It's hard to believe that Tuesday will mark the 50th anniversary of the plane crash that took the lives of rock pioneers Buddy Holly, Ritchie Valens, J.P. "The Big Bopper" Richardson and pilot Roger Peterson.
Don McLean recalled that day in his classic 1971 song American Pie , noting:
"But February made me shiver/ With every paper I'd deliver/ Bad news on the doorstep/ I couldn't take one more step.
"I can't remember if I cried/ When I read about his widowed bride/ But something touched me deep inside/ The day the music died."
The "widowed bride" refers to Maria Elena Holly, whom Holly had married in Lubbock, Texas, on Aug. 15, 1958. She was pregnant at the time of the crash but miscarried shortly after her husband's death.
Compounding the tragedy was how young all four of the victims were.
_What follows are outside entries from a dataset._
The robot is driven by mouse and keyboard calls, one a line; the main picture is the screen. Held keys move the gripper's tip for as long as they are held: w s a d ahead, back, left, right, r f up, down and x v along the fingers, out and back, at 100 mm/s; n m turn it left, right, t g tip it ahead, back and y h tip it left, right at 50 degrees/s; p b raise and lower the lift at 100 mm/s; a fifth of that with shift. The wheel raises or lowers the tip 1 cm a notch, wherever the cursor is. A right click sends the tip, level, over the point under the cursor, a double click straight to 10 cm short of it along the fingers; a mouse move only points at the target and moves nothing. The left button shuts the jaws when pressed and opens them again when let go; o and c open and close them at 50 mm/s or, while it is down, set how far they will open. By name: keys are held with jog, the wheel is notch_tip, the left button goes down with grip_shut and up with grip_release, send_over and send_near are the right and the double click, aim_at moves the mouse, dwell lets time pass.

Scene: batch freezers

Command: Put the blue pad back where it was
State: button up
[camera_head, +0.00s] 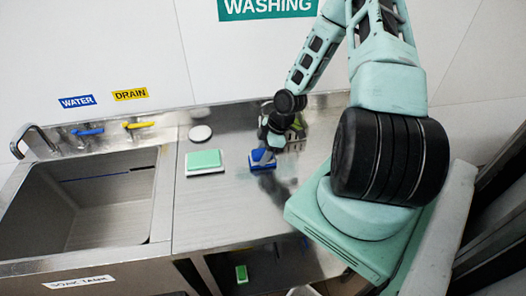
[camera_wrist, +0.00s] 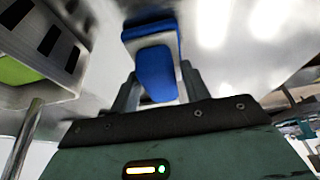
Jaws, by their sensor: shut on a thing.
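The blue pad (camera_head: 262,157) is at my gripper (camera_head: 264,148) on the right part of the steel counter in the head view. In the wrist view the blue pad (camera_wrist: 156,72) sits between the two fingers of my gripper (camera_wrist: 160,88), which is shut on it. The pad is close to the counter surface; I cannot tell whether it touches it. My wrist partly hides the pad's far side in the head view.
A green pad on a white base (camera_head: 204,161) lies on the steel counter (camera_head: 215,215), left of my gripper. A white round item (camera_head: 200,133) lies behind it. The sink (camera_head: 80,205) is at the left. A holder (camera_head: 296,130) stands just right of my gripper.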

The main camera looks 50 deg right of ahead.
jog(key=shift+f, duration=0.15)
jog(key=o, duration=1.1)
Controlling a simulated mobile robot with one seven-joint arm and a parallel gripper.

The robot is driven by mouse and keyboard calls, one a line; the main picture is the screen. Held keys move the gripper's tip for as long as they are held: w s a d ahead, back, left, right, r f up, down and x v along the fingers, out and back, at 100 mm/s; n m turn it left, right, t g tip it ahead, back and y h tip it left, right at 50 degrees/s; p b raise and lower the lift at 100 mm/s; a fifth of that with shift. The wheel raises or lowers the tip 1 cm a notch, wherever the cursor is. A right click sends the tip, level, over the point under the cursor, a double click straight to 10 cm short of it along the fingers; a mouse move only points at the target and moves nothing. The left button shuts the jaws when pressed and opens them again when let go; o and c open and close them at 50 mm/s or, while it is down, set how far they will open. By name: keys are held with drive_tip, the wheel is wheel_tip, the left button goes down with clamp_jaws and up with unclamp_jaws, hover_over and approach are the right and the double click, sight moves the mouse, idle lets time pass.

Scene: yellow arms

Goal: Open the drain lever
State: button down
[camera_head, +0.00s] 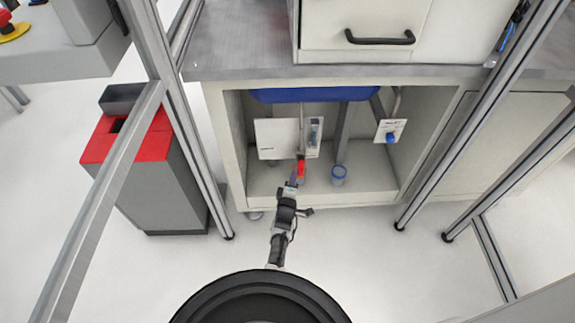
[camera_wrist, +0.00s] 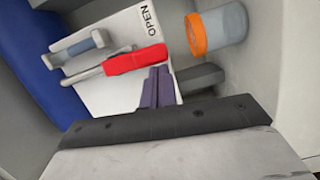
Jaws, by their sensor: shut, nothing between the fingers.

Jiles Perry Richardson Jr. was the oldest at 29. Holly was 21, Valens was 17 and the pilot was only 21.
The Chronicle's sister newspaper, the Lubbock Avalanche-Journal , has a great tribute Web site at buddyhollyarchives.com.
Over the years, I've met three people close to the tragedy: Waylon Jennings, who was part of Holly's band, The Crickets; Sonny Curtis, an early member of The Crickets; and rocker Bobby Vee, whose band The Shadows was hired for that winter tour for one date immediately after the crash.
Jennings really did give up his seat on the plane to Richardson, because The Big Bopper had the flu and needed some rest.
I met Mr. Curtis backstage at the Grand Ole Opry House in Nashville in late 1978.
He's better known as a songwriter. He wrote or co-wrote: Walk Right Back , recorded by The Everly Brothers; The Straight Life , by Bobby Goldsboro; A Fool Never Learns , by Andy Williams,; I Fought the Law (And the Law Won), by the Bobby Fuller Four; and the 1987 Country Song of the Year, I'm No Stranger to the Rain , recorded by Keith Whitley.
He also wrote Love Is All Around , better known as the theme song for The Mary Tyler Moore Show . That's Mr. Curtis you hear singing in the reruns of the show.
Mr. Curtis said he played with Holly before the formation of The Crickets.
"I was with Buddy on his first records with Decca," Mr. Curtis said.
"I guess I made about six or eight with him. We knew each other in high school and formed a group with another guy (Don Guess) called Buddy Holly and The Two Tones. I was with Buddy's group on and off from 1954 to 1957. I left just before the band made it big because I grew up and had to make a living."